As a step in our data SLA strategy, introduction of data quality will allow data producers and consumers to collaborate to ensure data metrics indicating fitness of use can be established and monitored for both the catalog and data products. The visibility into the data product’s quality will help consumers answer the question “can I use this data right now?”. More importantly, this feature will enable data producers to monitor and react to data issues in a more expedient manner, often times before issues are seen by consumers, helping to foster trust and confidence between data producers and consumers, and ultimately further encouraging consumption of data.

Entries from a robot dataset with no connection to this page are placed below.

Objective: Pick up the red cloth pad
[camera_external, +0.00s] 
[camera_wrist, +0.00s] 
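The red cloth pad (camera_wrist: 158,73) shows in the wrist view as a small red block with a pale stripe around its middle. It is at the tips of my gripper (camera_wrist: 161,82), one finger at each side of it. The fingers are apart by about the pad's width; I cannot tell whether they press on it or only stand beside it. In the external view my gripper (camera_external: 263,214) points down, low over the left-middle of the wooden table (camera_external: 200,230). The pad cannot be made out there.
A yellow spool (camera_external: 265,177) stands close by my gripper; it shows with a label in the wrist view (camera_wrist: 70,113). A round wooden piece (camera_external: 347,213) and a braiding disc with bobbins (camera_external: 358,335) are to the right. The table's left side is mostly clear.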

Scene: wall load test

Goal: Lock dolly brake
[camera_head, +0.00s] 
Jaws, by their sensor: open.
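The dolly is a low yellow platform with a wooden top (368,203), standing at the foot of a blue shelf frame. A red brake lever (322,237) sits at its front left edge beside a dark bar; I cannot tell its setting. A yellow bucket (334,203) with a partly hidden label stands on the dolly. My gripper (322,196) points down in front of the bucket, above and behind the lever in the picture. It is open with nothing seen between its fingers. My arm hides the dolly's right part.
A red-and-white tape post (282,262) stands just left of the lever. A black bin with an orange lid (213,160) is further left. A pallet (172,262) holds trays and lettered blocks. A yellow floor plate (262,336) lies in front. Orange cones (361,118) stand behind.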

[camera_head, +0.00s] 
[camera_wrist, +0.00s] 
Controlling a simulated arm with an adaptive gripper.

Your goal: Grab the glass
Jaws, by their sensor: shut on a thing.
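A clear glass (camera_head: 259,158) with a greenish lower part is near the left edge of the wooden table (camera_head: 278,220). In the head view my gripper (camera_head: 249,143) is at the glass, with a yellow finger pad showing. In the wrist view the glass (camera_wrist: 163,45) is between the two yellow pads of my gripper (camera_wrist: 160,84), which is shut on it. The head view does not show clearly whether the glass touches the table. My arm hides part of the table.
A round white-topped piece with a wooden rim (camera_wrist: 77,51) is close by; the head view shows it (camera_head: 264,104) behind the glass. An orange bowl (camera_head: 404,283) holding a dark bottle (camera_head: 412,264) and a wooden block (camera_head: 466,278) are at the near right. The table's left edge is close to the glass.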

The synergy of data catalogs and data products
Data catalogs and data products have overlap in the value that they provide — namely increasing data literacy and interpretability. But in the grand scheme of things, they occupy different spaces in your data strategy.
Data Catalogs serve as the secure backbone for an organization’s full data ecosystem. It enables all users democratized access to all data and assists in decision-making around consumption. This is also a double-edged sword in that data consumers are faced with access to all data and types within an organization regardless of its value.
Data Products manifest as part of a data catalog, but are intended to deliver value quickly to the consumer by providing curated valuable data with a high degree of accessibility and interpretability in a secure and consistent manner. Gravity data products take this a step further by unshackling data teams from centralized data processes by minimizing and eliminating data movement and enabling the utmost in agility by leveraging the power of federated query in Starburst Galaxy.
With soon-to-be-introduced data quality and lineage in Gravity, we are excited to let you know that these features will also leverage the power of Galaxy to provide observability into your data regardless of source, cloud provider, or region when connected to Galaxy. Exciting times lie ahead in fostering data value generation and consumption and we hope you join our journey as we evolve our data platform offering.